20 Характерно, что Боярин здесь критикует Хандельман, хотя в принципе придерживается достаточно близких к ней методологических традиций. Вообще, любопытно, что книга “Убийцы Моисеяˮ, как точно подметил А.Б. Ковельман [7, c. 33], вызвала критику именно со стороны тех, кому она должна была в принципе быть близка. Рассмотрение этого вопроса завело бы нас сейчас слишком далеко. Возвращаясь к словам Боярина, нужно отметить, что он стремится не просто противопоставить свой и чужой канон, но провести деконструкцию “собственнойˮ традиции, выделяя в ней также логоцентрический дискурс и затененные, недооцененные дискурсы, которые можно будет взять за основу при перестройке канона. На самом деле, примерно то же имеет в виду Хандельман, когда называет свою работу мидрашом: она лишь дает понять, что энергия для обновления критики будет черпаться ею в недрах традиции.
21

Мидраш и рассеивание смысла

22 Чем так привлекателен мидраш13 для постструктуралистов? Мидраш как герменевтическая практика подчеркнуто интертекстуален. Он рассматривает Писание как единый гипертекст. Тем самым реализуется идея Торы как самотолкующего (selfglossing14) текста. Фактически мидраш видит все 24 книги еврейского библейского канона как единый источник теологических доказательств, как единый герменевтический горизонт. Герменевтическая работа мидраша подчеркнуто семиологична: он извлекает кольца из цепочек означающих, опустошает их, инсталлирует в новый контекст, наделяя новым значением. Кроме того, мидраш “не боитсяˮ негативности. Он “ищетˮ проблемы в текстовой ткани Писания. Можно даже сказать, что он деформирует, взрывает текст, ищет лакуны, трещины, зазоры и предлагает несколько альтернативных вариантов заполнения этих смысловых лакун.
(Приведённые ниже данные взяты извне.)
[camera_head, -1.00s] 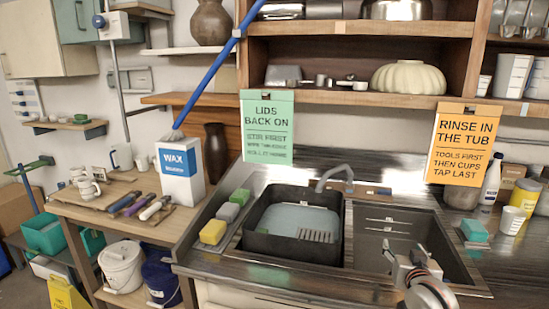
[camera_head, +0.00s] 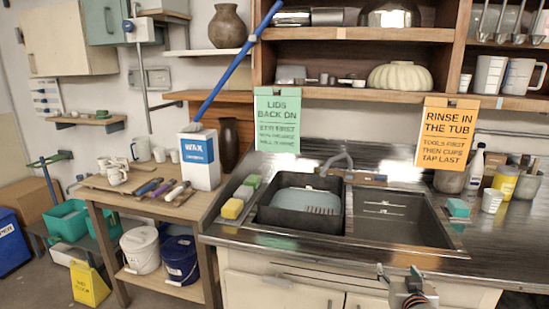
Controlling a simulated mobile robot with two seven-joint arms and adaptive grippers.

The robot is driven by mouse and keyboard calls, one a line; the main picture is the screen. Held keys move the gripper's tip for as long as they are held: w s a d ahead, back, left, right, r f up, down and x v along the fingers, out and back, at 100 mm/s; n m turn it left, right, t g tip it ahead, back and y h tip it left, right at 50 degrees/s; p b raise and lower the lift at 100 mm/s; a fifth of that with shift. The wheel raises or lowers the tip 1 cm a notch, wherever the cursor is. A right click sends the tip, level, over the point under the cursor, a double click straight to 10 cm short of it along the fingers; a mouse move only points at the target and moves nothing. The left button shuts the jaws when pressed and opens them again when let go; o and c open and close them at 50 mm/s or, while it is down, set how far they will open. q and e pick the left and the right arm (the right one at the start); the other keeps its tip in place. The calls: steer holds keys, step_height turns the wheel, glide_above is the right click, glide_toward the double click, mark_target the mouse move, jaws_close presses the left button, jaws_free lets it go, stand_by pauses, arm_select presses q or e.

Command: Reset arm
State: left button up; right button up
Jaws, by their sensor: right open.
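My right gripper (camera_head: 403,287) shows at the bottom of the head view, right of centre. It is open and empty, in front of the sink counter's front edge. It touches nothing that I can see. My left gripper is not in the view.
The sink (camera_head: 401,226) has a dark tub (camera_head: 280,218) in its left side. Sponges (camera_head: 232,208) lie left of it. A wooden bench (camera_head: 131,203) holds a wax box (camera_head: 200,158) and mugs. White (camera_head: 141,250) and blue (camera_head: 181,262) buckets stand below. The counter's front is clear.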

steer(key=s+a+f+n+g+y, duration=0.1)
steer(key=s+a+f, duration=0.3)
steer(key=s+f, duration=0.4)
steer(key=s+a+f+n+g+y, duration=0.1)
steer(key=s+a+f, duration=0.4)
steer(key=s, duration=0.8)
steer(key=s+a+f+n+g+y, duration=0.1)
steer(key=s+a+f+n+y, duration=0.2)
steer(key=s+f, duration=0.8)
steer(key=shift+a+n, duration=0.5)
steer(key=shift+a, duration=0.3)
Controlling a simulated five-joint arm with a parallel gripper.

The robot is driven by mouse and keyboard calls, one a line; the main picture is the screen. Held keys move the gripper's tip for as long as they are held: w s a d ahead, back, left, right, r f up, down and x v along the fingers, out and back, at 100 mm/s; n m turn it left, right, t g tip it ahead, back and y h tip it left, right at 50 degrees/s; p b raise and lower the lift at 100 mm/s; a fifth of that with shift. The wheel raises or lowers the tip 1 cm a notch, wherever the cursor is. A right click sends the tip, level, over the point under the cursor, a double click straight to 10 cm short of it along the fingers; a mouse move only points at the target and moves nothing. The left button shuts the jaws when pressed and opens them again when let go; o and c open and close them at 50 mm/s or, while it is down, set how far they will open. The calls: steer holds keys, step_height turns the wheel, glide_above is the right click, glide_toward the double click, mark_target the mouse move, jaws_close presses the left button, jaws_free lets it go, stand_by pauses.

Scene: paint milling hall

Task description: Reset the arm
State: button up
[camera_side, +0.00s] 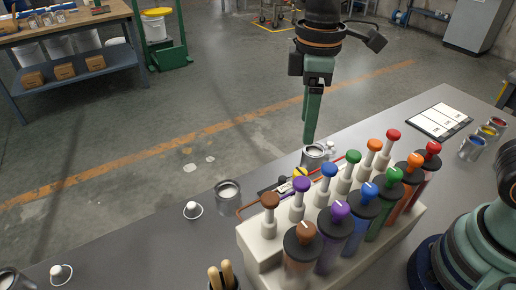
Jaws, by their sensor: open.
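My gripper (309,136) hangs pointing down near the top middle, with green fingers seen nearly edge-on. It is open, and nothing shows between the fingers. The fingertips appear just above and behind a small open metal can (314,155) with pale contents. From this angle I cannot tell the exact gap between them. My arm comes down from the top edge, and a thicker green and black part of it stands at the lower right.
A cream rack (262,252) of colour-knobbed cylinders fills the front middle. Another can (228,196) stands left of it. White caps (193,210) lie on the grey table. A white card sheet (440,120) and small paint cans (472,147) are at right. Tool handles (221,275) stand in front.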

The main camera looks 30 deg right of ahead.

13. «Мидраш – от корня со значением “искатьˮ, “вопрошатьˮ. В раввинистической литературе термин, означающий интерпретирующее изучение Библии. Расширительно слово также употребляется в двух схожих значениях: первое – в отношении результата этой интерпретаторской активности, а именно, специфическая интерпретация как продукт экзегезы мидраша, и второе – для описания литературных компиляций, в которых оригинальные интерпретации (многие из которых изначально передавались устно) были в итоге собраны» [11, p. 365].
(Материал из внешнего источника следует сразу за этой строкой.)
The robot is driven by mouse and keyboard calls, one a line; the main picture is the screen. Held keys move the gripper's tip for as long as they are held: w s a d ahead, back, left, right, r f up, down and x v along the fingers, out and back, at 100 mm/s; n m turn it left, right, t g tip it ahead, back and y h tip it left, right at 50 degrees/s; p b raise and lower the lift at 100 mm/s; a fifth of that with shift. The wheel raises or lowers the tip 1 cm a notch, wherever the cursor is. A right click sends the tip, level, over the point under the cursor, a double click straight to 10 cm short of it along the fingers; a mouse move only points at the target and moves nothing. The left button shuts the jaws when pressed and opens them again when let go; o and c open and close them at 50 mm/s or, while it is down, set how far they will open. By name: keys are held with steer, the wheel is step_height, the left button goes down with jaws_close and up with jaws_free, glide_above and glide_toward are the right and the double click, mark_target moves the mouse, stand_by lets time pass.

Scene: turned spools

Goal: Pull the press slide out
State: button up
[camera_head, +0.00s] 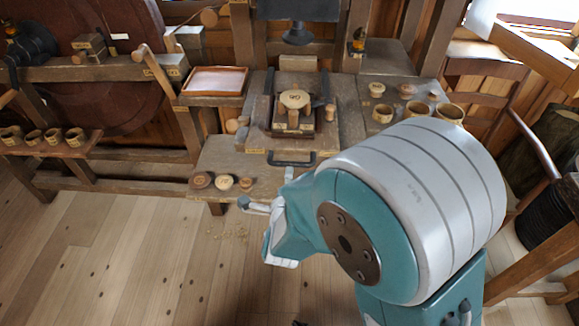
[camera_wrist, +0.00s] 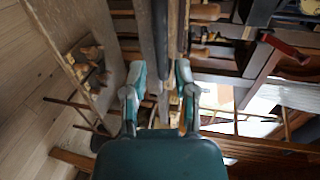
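The press slide (camera_head: 257,143) is a flat wooden plate on the press bed in the middle of the head view. A round-topped wooden piece (camera_head: 294,100) stands on it in a dark square frame. A dark bar handle (camera_head: 291,162) sits at the slide's front edge. My gripper (camera_head: 267,190) is just in front of and below the handle in the head view, apart from it, with its fingers spread. In the wrist view my gripper (camera_wrist: 158,95) shows two separated fingers with nothing held between them. I cannot make out the handle clearly there.
Small round wooden pieces (camera_head: 224,182) lie on the front left ledge. Several wooden cups (camera_head: 449,113) stand on the right side. A wooden tray (camera_head: 215,81) is at the left, near a slanted wooden lever (camera_head: 158,70). The dark press head (camera_head: 298,33) hangs above. Floor in front is open.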

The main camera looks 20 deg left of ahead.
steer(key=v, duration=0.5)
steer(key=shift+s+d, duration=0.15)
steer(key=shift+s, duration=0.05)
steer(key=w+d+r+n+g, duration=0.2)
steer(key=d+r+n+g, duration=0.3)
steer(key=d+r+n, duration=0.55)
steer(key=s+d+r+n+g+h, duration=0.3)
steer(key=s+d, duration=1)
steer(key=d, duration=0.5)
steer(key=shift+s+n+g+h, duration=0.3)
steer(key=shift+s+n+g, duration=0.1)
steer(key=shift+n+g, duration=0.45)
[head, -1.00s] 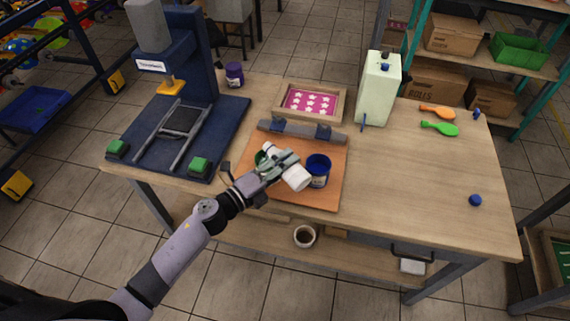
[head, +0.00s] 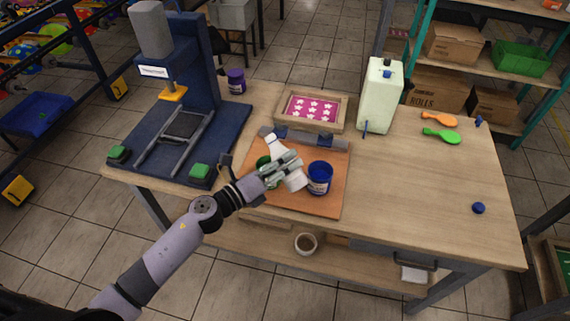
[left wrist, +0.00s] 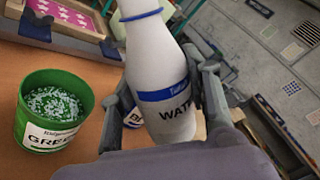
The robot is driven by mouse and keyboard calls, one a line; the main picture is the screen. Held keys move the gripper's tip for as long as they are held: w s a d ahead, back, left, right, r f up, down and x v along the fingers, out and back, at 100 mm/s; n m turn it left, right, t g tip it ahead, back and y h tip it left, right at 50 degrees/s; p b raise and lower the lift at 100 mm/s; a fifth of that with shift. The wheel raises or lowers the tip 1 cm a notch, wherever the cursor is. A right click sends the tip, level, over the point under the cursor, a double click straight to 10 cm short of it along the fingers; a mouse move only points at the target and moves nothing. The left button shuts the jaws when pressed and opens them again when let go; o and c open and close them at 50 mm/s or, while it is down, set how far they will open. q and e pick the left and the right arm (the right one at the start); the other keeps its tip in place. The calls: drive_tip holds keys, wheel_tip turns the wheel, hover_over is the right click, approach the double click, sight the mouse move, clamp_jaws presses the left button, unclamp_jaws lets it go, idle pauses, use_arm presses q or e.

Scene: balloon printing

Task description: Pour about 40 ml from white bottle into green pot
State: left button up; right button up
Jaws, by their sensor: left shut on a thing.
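My left gripper (head: 291,164) is shut around the white bottle (head: 276,147), which leans slightly with its neck up and to the left. In the left wrist view the bottle (left wrist: 154,62) has a blue band and lettering starting "WAT"; its mouth is out of the frame. The green pot (head: 263,162) stands beside the gripper, mostly hidden by it in the head view. In the left wrist view the green pot (left wrist: 50,132) stands upright and open, left of the bottle and apart from it, with pale glints on its contents. My right gripper is not in view.
A blue pot (head: 319,179) stands close right of the gripper on the orange board (head: 315,206). A grey bar (head: 308,139) lies along the board's back edge. A framed pink screen (head: 312,108) and pale canister (head: 380,98) stand behind. The table's right side (head: 430,190) is mostly clear.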

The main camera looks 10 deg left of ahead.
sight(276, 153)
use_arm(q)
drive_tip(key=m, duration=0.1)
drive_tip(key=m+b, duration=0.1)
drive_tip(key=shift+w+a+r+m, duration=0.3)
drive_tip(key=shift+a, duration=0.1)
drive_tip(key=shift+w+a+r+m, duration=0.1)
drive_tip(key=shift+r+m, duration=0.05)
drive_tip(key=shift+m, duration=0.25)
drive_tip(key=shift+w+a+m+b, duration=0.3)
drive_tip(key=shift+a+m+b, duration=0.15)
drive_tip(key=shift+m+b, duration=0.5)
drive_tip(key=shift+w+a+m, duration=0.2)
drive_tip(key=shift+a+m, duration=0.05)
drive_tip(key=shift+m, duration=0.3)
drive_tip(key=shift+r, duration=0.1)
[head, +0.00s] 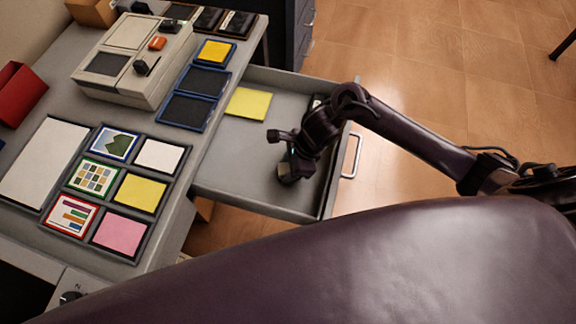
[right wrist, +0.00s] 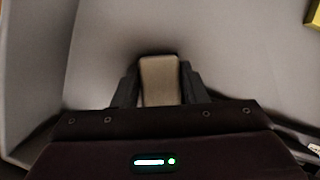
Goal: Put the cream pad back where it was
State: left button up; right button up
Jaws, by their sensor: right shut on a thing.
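My right gripper (head: 288,172) is inside the open drawer (head: 225,165), low near its front right part. In the right wrist view its fingers (right wrist: 160,85) are shut on a pale beige block, which looks like the cream pad (right wrist: 160,78). The pad's upper end shows between the fingers, over the grey drawer floor. In the head view the gripper hides most of it. I cannot tell whether it touches the floor. My left gripper is not in view.
A yellow pad (head: 248,103) lies in the drawer. On the desk is a rack (head: 122,196) with picture cards and white, yellow and pink pads. Blue-rimmed trays (head: 182,111) stand by the drawer, one holding yellow. A beige machine (head: 135,60) stands behind. The drawer handle (head: 352,155) juts out.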

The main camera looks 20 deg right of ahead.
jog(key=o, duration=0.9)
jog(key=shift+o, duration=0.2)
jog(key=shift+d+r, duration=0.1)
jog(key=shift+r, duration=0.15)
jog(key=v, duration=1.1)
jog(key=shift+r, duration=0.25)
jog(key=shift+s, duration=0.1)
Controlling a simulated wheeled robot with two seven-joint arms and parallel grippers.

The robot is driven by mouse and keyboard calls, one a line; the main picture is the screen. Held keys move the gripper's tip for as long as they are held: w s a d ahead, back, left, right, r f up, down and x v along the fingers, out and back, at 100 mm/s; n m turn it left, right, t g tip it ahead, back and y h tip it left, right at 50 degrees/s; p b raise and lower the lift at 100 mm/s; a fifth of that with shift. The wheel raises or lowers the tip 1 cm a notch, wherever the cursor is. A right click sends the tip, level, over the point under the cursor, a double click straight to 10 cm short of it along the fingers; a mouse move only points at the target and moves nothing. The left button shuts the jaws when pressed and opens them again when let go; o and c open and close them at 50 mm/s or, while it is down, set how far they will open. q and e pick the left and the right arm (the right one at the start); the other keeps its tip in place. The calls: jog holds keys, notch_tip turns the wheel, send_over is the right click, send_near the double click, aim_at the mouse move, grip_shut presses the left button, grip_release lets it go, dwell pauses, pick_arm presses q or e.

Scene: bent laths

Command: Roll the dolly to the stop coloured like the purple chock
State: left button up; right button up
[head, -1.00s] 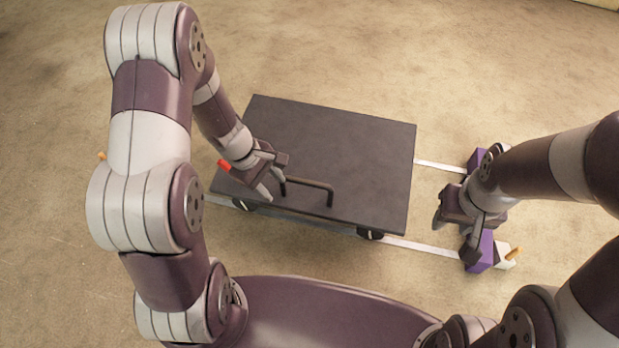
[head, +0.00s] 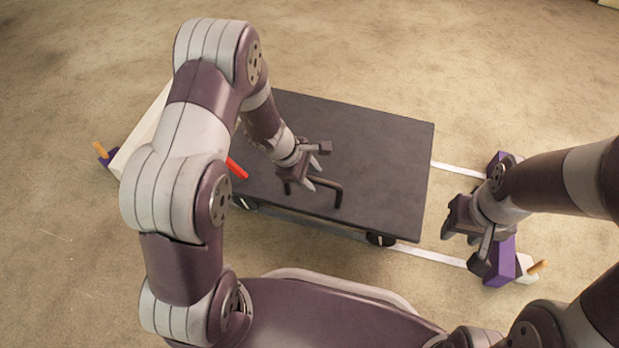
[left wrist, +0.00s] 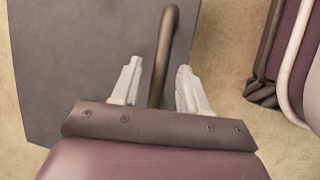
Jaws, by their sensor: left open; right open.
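The dolly (head: 385,140) is a dark flat platform on wheels, with a bar handle (head: 341,196) near its front edge. A red lever (head: 237,168) shows at its left end. A purple stop (head: 502,262) lies across the right end of the rails, apart from the dolly. A white stop (head: 146,132) is at the left, partly behind my arm. A purple chock (head: 109,161) with an orange peg lies beside it. My left gripper (head: 313,174) is open at the handle; the left wrist view shows the handle bar (left wrist: 163,60) between its fingers. My right gripper (head: 462,248) is open and empty near the purple stop.
Two pale rails (head: 430,255) run along the floor under the dolly to the purple stop. A white chock (head: 526,268) with an orange peg lies beyond that stop. The floor behind the dolly is clear.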

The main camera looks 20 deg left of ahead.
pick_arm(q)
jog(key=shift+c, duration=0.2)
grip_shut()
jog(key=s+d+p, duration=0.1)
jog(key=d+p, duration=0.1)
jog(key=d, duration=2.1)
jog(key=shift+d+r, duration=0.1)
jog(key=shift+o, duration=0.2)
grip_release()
14. Термин принадлежит Даниэлю Боярину
23 Особенности мидраша как интерпретативной практики связаны с ключевыми герменевтическими принципами раввинистического иудаизма. Прежде всего это презумпция целостности текста Торы. Весь текст еврейской Библии (или Танаха) расположен на единой синхронической оси, хронологическая последовательность отходит на второй план. Отсюда – важный принцип “нет раннего и позднего в Тореˮ.
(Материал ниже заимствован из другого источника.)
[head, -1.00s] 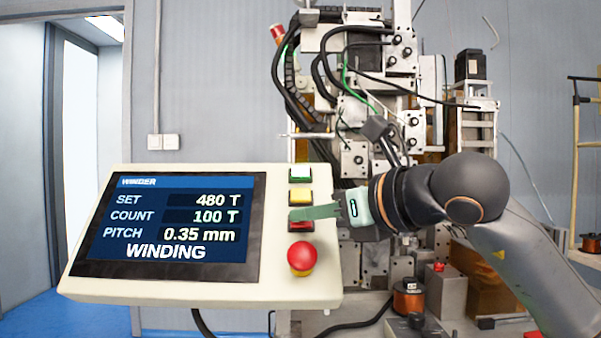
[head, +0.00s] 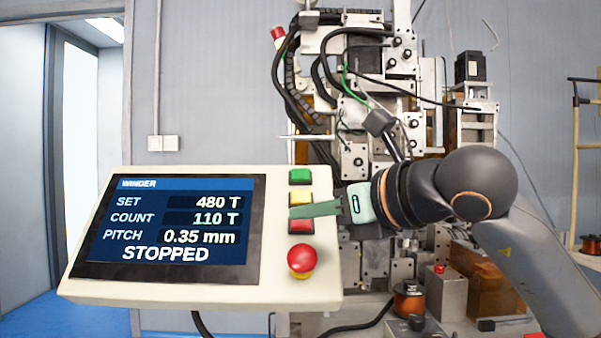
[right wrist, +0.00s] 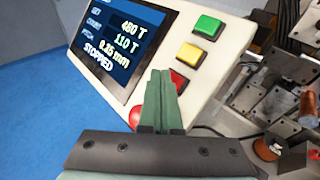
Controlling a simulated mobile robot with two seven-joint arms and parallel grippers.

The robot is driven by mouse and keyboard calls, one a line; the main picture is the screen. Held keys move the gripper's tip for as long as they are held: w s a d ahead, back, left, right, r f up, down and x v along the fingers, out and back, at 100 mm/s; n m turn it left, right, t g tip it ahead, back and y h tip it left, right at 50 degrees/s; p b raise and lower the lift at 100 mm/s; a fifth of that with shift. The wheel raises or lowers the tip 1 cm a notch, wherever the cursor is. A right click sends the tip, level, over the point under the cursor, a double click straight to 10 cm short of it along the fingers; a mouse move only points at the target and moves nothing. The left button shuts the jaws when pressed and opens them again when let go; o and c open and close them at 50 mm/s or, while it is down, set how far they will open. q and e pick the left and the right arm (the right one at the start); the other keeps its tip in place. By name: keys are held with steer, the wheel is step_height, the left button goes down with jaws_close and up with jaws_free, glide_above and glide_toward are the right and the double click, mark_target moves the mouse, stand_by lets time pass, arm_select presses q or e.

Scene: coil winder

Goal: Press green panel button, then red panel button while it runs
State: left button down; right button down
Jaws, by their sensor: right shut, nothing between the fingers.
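The control panel (head: 110,288) shows SET 480 T, COUNT 110 T, PITCH 0.35 mm and STOPPED on its screen (head: 170,225). The green button (head: 300,176) is at the top of the button column, with the yellow button (head: 300,198) below it. The red square button (head: 301,227) sits just under my right gripper's fingers. My right gripper (head: 291,212) is shut and empty, its green fingertips at the red button's upper edge; I cannot tell whether they touch. In the right wrist view the fingers (right wrist: 160,76) partly cover the red button (right wrist: 179,82). My left gripper is not in view.
A round red mushroom button (head: 301,257) is just below the square buttons. The winding machine (head: 360,100) with cables stands behind the panel. A copper coil (head: 408,298) is at lower right. Open floor is at far left.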

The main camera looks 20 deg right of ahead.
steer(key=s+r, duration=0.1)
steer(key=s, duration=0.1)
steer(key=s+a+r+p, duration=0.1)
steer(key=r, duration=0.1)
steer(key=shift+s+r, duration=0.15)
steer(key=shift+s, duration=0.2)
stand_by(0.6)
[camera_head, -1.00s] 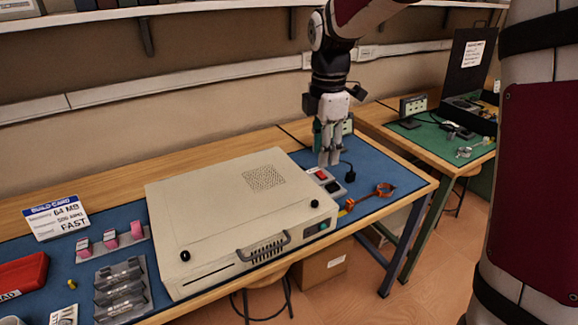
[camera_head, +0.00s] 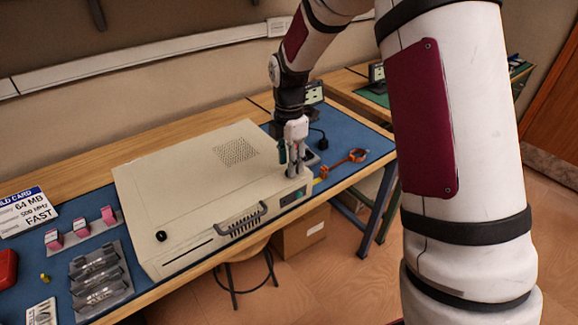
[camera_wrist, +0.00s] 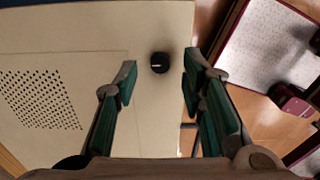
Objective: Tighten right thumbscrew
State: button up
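The beige computer case (camera_head: 190,190) lies flat on the blue mat. The right thumbscrew, a black round knob (camera_wrist: 159,62), sits on the case top near its edge in the wrist view. In the head view my gripper hides it. My gripper (camera_wrist: 159,78) is open, with one green-padded finger on each side of the knob and a gap to both. In the head view my gripper (camera_head: 293,174) points down over the case's right front corner. The left thumbscrew (camera_head: 161,236) is a black knob at the case's front left.
A grey handle (camera_head: 243,218) stands out from the case front. An orange ring-ended tool (camera_head: 355,156) lies on the mat to the right. Grey racks (camera_head: 100,277), pink-edged parts (camera_head: 80,229) and a build-card sign (camera_head: 27,212) are to the left.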

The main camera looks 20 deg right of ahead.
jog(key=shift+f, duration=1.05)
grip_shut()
24 В тексте Торы на иврите нет второстепенных элементов, которые обладали бы меньшей значимостью, чем другие. Толкование может основываться не только на смысле слов, но и на необычном очертании букв, особенностях знаков кантилляции, грамматических отклонениях. Кроме того, иврит является консонантным языком, поэтому один и тот же набор смыслонесущих согласных может по-разному вокализоваться, давая богатые возможности языковой игры. То, что в Торе нет второстепенного, связано с тем, что по одному из авторитетных мнений, “Тора не говорит языком людейˮ, т.е. текст литературен в том смысле, что обладает повышенной семиотической насыщенностью.
25 Сама структура герменевтической традиции уникальна. Потому что библейский текст, как его точно охарактеризовал Эрих Ауэрбах, имеет “задний фонˮ [17, c. 32], создает эффект затемнения; он подчеркнуто чередует рассказ с умолчанием. Разрывы смысловой ткани заполняет герменевтическая энергия устной традиции, так называемой Устной Торы, которая при этом претендует на ту же значимость, что и Тора Письменная.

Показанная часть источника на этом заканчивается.